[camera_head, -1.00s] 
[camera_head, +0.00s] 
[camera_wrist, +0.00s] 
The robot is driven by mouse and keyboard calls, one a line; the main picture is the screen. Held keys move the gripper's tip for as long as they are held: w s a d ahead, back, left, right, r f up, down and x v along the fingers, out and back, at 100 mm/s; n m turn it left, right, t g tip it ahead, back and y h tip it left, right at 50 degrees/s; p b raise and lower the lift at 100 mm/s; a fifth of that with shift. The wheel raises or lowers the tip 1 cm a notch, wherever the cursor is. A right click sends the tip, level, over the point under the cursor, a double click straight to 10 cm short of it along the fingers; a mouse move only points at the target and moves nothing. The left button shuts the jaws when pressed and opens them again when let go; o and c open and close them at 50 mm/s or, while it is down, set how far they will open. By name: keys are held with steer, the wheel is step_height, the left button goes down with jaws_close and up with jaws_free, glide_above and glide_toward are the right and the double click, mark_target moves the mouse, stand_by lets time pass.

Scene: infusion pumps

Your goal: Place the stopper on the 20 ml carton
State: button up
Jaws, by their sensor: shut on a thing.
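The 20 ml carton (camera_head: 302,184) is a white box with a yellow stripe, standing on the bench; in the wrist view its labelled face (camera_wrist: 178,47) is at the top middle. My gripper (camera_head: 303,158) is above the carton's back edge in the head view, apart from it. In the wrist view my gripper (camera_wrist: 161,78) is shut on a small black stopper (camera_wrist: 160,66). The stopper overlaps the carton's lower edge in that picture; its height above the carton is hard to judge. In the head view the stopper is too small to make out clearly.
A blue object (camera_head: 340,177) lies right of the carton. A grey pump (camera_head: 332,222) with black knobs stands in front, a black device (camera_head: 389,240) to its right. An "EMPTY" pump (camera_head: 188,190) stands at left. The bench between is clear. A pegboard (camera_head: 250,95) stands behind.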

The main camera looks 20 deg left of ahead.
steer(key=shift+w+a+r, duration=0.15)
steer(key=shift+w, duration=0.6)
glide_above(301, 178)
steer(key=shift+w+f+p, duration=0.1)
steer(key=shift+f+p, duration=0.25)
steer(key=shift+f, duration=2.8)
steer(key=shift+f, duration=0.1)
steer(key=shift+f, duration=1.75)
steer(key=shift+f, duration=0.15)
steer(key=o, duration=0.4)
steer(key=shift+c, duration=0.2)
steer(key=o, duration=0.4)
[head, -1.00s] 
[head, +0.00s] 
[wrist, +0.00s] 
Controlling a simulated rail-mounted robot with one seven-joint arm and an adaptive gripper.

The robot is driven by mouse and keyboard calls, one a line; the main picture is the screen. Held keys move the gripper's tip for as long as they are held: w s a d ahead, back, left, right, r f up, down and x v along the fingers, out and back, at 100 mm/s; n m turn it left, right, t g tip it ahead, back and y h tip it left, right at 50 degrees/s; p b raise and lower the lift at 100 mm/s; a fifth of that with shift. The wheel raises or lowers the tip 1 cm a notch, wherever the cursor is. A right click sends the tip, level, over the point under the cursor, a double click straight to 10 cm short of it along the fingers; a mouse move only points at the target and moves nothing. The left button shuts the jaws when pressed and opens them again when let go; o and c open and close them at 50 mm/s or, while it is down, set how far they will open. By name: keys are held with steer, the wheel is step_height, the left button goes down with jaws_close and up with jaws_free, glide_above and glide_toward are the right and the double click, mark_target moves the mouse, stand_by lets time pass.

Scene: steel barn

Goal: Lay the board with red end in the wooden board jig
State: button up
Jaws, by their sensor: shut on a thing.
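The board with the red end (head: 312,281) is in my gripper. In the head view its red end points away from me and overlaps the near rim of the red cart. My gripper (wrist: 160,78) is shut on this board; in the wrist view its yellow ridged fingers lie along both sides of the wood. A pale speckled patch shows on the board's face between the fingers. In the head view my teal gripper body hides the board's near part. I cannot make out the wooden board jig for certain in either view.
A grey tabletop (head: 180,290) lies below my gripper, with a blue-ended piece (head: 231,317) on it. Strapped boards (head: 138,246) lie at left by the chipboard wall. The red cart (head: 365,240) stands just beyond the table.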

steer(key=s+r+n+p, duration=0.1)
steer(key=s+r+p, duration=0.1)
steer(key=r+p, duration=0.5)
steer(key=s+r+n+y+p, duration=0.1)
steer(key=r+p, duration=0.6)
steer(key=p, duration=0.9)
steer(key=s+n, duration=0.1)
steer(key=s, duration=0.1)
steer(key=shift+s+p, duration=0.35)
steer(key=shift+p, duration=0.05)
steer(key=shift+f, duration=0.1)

TASK DESCRIPTION:
All of the entries must be written out exactly as they stand.

TASK OUTPUT:
[camera_head, -1.00s] 
[camera_head, +0.00s] 
[camera_wrist, +0.00s] 
The robot is driven by mouse and keyboard calls, one a line; the main picture is the screen. Held keys move the gripper's tip for as long as they are held: w s a d ahead, back, left, right, r f up, down and x v along the fingers, out and back, at 100 mm/s; n m turn it left, right, t g tip it ahead, back and y h tip it left, right at 50 degrees/s; p b raise and lower the lift at 100 mm/s; a fifth of that with shift. The wheel raises or lowers the tip 1 cm a notch, wherever the cursor is. A right click sends the tip, level, over the point under the cursor, a double click straight to 10 cm short of it along the fingers; a mouse move only points at the target and moves nothing. The left button shuts the jaws when pressed and opens them again when let go; o and c open and close them at 50 mm/s or, while it is down, set how far they will open. By name: keys are held with steer, the wheel is step_height, the left button goes down with jaws_close and up with jaws_free, glide_above and glide_toward are the right and the double click, mark_target moves the mouse, stand_by lets time pass.

Scene: infusion pumps

Your goal: Place the stopper on the 20 ml carton
State: button up
Jaws, by their sensor: shut on a thing.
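The 20 ml carton (camera_head: 302,184) is a white box with a yellow stripe, standing on the bench; in the wrist view its labelled face (camera_wrist: 178,47) is at the top middle. My gripper (camera_head: 303,158) is above the carton's back edge in the head view, apart from it. In the wrist view my gripper (camera_wrist: 161,78) is shut on a small black stopper (camera_wrist: 160,66). The stopper overlaps the carton's lower edge in that picture; its height above the carton is hard to judge. In the head view the stopper is too small to make out clearly.
A blue object (camera_head: 340,177) lies right of the carton. A grey pump (camera_head: 332,222) with black knobs stands in front, a black device (camera_head: 389,240) to its right. An "EMPTY" pump (camera_head: 188,190) stands at left. The bench between is clear. A pegboard (camera_head: 250,95) stands behind.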

The main camera looks 20 deg left of ahead.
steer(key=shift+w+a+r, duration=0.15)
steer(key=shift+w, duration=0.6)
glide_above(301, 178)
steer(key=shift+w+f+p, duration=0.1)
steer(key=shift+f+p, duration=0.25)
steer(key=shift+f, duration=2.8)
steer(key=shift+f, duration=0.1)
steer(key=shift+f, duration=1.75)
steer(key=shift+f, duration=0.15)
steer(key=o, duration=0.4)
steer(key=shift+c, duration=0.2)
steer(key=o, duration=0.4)
[head, -1.00s] 
[head, +0.00s] 
[wrist, +0.00s] 
Controlling a simulated rail-mounted robot with one seven-joint arm and an adaptive gripper.

The robot is driven by mouse and keyboard calls, one a line; the main picture is the screen. Held keys move the gripper's tip for as long as they are held: w s a d ahead, back, left, right, r f up, down and x v along the fingers, out and back, at 100 mm/s; n m turn it left, right, t g tip it ahead, back and y h tip it left, right at 50 degrees/s; p b raise and lower the lift at 100 mm/s; a fifth of that with shift. The wheel raises or lowers the tip 1 cm a notch, wherever the cursor is. A right click sends the tip, level, over the point under the cursor, a double click straight to 10 cm short of it along the fingers; a mouse move only points at the target and moves nothing. The left button shuts the jaws when pressed and opens them again when let go; o and c open and close them at 50 mm/s or, while it is down, set how far they will open. By name: keys are held with steer, the wheel is step_height, the left button goes down with jaws_close and up with jaws_free, glide_above and glide_toward are the right and the double click, mark_target moves the mouse, stand_by lets time pass.

Scene: steel barn

Goal: Lay the board with red end in the wooden board jig
State: button up
Jaws, by their sensor: shut on a thing.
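The board with the red end (head: 312,281) is in my gripper. In the head view its red end points away from me and overlaps the near rim of the red cart. My gripper (wrist: 160,78) is shut on this board; in the wrist view its yellow ridged fingers lie along both sides of the wood. A pale speckled patch shows on the board's face between the fingers. In the head view my teal gripper body hides the board's near part. I cannot make out the wooden board jig for certain in either view.
A grey tabletop (head: 180,290) lies below my gripper, with a blue-ended piece (head: 231,317) on it. Strapped boards (head: 138,246) lie at left by the chipboard wall. The red cart (head: 365,240) stands just beyond the table.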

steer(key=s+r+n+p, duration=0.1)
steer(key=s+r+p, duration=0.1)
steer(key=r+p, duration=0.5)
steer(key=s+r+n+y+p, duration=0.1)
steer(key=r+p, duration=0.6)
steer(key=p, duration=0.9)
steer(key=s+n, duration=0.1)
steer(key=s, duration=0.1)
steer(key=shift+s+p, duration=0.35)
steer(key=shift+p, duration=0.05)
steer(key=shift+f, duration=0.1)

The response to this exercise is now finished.